Earlier, we all joined in singing “Lift Every Voice and Sing.”

Today, full of the faith that the past has taught us—full of the hope that the present has brought us—we assemble to lift every voice that was silenced.

“My voice,” as Reverand James Pennington recalled, “could not be heard in [a Yale] classroom asking or answering a question.”

Nor could he withdraw a book from a library that now houses those that he later wrote—or add his name to official records in which he will soon be inscribed for perpetuity.

After breaking free from the bonds of slavery, Pennington encountered these and other barriers here in New Haven.

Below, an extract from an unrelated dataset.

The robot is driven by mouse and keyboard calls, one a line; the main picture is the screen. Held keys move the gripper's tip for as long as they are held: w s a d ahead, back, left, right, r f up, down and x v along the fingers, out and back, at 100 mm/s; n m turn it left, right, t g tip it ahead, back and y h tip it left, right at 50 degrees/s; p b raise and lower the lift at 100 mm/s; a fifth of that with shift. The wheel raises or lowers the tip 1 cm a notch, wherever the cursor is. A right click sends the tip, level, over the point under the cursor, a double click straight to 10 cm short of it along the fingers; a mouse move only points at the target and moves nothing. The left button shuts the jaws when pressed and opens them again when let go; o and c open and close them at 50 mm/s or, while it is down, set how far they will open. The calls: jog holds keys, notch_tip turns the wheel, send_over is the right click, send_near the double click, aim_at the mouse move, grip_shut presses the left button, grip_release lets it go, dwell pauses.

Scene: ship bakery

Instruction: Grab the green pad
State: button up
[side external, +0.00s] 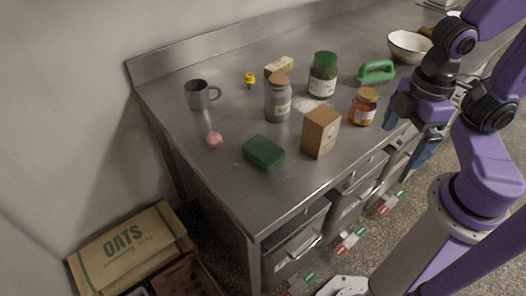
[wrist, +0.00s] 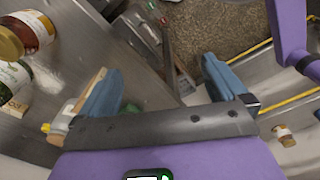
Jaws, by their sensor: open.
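The green pad (side external: 263,153) is a dark green block lying flat on the steel counter near its front left edge, in the side view. My gripper (side external: 408,135) is at the counter's front edge on the right, well apart from the pad. In the wrist view my gripper (wrist: 165,80) has its two blue fingers spread wide, with nothing held between them. A small green patch shows beside the left finger in the wrist view; I cannot tell whether it is the pad.
A brown box (side external: 321,132) and honey jar (side external: 363,106) stand between pad and gripper. Behind are a grey jar (side external: 278,100), green-lidded jar (side external: 322,76), green-handled brush (side external: 376,72) and bowl (side external: 408,46). A pink ball (side external: 214,140) and mug (side external: 197,95) are left of the pad.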

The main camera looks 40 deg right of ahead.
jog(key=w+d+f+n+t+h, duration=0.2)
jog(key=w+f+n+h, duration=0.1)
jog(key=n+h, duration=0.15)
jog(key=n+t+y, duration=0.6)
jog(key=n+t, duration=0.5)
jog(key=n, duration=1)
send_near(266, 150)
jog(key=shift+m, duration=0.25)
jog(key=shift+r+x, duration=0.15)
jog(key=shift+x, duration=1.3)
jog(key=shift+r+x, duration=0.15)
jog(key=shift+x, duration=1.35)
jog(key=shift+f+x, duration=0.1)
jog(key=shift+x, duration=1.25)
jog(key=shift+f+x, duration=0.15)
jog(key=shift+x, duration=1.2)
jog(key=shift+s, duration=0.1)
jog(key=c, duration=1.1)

In short, as the Reverend Pennington wrote, “it was considered intrusive”—indeed illegal—for Black men like himself and the Reverend Alexander Crummell to matriculate, much less graduate, from Yale Divinity School, where they were regarded as “visitors,” relegated to the back of the classroom, and required only to listen—never to speak.

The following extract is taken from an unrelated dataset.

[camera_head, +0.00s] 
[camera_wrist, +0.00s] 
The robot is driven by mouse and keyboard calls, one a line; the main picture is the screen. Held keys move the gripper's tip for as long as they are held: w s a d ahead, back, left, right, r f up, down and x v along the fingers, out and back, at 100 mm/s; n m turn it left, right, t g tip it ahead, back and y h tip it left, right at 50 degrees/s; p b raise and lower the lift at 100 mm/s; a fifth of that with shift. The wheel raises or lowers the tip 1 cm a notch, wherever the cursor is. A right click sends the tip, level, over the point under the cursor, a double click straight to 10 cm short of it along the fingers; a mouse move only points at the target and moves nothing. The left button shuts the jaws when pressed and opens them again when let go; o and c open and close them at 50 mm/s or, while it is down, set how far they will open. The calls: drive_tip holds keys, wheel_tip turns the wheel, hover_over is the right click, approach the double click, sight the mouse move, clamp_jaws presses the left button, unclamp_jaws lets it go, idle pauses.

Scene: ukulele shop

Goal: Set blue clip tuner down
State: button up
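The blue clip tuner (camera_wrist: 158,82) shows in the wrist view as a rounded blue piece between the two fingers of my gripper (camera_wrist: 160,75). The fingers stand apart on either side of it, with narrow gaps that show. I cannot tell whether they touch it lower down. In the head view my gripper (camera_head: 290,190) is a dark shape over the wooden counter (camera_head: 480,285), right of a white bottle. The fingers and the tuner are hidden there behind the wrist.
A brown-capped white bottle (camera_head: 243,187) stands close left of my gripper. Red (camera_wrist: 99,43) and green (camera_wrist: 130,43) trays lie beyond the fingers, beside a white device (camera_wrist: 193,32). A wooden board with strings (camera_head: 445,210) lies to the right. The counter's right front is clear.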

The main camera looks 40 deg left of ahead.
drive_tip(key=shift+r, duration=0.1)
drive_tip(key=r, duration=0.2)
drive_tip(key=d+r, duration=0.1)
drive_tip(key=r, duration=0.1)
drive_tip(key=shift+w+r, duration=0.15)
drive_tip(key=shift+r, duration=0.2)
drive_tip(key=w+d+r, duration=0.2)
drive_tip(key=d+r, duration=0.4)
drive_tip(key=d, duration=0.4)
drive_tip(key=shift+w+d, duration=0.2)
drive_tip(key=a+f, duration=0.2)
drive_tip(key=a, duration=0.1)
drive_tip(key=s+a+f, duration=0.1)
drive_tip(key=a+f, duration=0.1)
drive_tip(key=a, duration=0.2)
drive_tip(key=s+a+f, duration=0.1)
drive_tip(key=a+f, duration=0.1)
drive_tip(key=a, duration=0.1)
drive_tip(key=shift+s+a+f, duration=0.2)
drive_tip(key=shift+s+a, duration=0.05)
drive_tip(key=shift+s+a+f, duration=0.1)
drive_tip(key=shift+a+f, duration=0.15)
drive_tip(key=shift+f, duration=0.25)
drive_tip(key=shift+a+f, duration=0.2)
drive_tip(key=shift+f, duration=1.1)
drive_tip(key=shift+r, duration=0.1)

And so today, it falls on us to reckon with our history.

It falls on us to rise to our responsibility.

As a university we have begun to do so, such as by providing additional scholarship opportunities for local youth—including the Pennington Fellowship—to attend college, strengthening the ties that bind us with HBCUs, and fostering greater collaboration between Yale and New Haven for our shared benefit.

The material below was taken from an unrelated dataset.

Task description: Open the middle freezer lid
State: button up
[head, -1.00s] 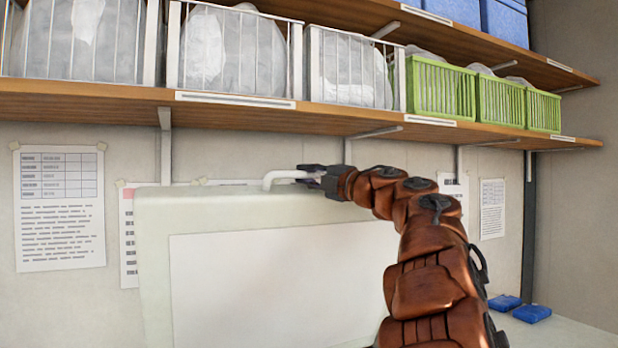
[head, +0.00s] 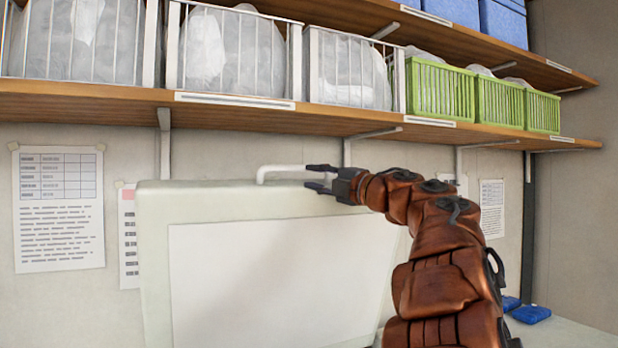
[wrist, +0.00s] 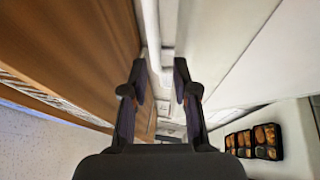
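The freezer lid (head: 155,260) stands raised, nearly upright, with its pale panel facing me in the head view. Its white handle (head: 285,168) runs along the top edge. My gripper (head: 319,177) is at the right end of the handle, with its fingers spread apart. In the wrist view my gripper (wrist: 159,78) also shows two separated fingers, and the white handle bar (wrist: 151,25) lies beyond and between them. I cannot tell whether a finger touches the bar. The right part of the lid is hidden behind my arm.
A wooden shelf (head: 230,112) with white baskets (head: 345,68) and green baskets (head: 440,90) runs above the lid. Papers (head: 58,208) hang on the wall behind. Filled bento trays (wrist: 255,142) show at the lower right in the wrist view.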

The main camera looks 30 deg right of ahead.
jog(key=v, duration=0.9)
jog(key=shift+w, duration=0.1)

But there is more to do—and more yet to come.


At this moment, we assemble appropriately at a season of self-examination and of penitence.

Tomorrow evening, in my faith tradition, marks the start of the Ten Days of Repentance.

The holy of holies of Jewish time will begin with the Rosh Hashanah holiday—known, too, as the Day of Judgment—and of course culminate with Yom Kippur, the Day of Atonement.

Often interspersed between Yom Kippur’s confessional liturgy, as some of you may know, is the following refrain:

V’al Kulam, we sing, Elokah S’lichot. S’lach Lanu. M’chal Lanu. Kaper Lanu: for all these [failures of judgment and will], God of forgiveness, forgive us, pardon us, lead us toward atonement.

Yet for all the might of these prayers and the mercy of this period, the Talmud suggests that “the Day of Atonement atones only for sins that are between people and God”—not transgressions we commit against another person, from whom we must beg forgiveness personally.

What’s more, Rabbi Moses ben Maimon, the great medieval philosopher known as Maimonides, maintained that when a victim [of our wrongdoing] has departed, it behooves us to offer a confession publicly.

It is in this spirit that I extend before each of you this overdue—and unreserved—apology on behalf of Yale University.

It is in this spirit that I express our remorse that although the Reverends Pennington and Crummell represent Yale’s highest ideals in all they achieved, they, too, represent one of our lowest points in all they were denied.


Of course, theirs is a story that cannot be told without reference to the racism and unimaginable hardship they encountered, including on this campus.

But our contrition today must not overshadow the grandeur of their contributions.

On this occasion, we must not merely lament past failings but celebrate their individual triumphs.

We must not only issue the Reverends Pennington and Crummell Yale apologies but also Yale degrees.

And today, it is my duty—indeed it is my very distinct personal privilege, speaking on behalf of the university community, past and present—to do so.


At Yale, we are dedicated to improving the world for this and future generations.

Nearly two centuries before we articulated this aim as our official mission statement, though, James Pennington and Alexander Crummell fulfilled it.

Together, they stoked the conscience of a country—and guided others around the globe toward liberation, human dignity, and equality.

In their generation, they propelled society into a new era of abolition—and in ours, inspire us anew to reflect on our history and reaffirm our commitment to combatting racism and creating a stronger, more inclusive Yale.

Although we cannot return to Reverends Pennington and Crummell the access, privileges, and basic decency they were due but deprived of, we recognize this work and honor their legacies by conferring these M.A. Privatim degrees.

In so doing, we accept the heavy responsibility of having subjected them to suffering and injustices.

But at last, we assume the immense pride of counting these two visionary leaders among the ranks of Yale alumni.

I take as my final words the Reverend Crummell’s message to future generations:

“Let our posterity know,” he wrote, “that we, their ancestors… amid all trials and temptations, were men of integrity.”

Today, we let James Pennington and Alexander Crummell’s posterity know, that their ancestors, were men of Yale.

It is an honor and a privilege to be among all of you today. Thank you for being here.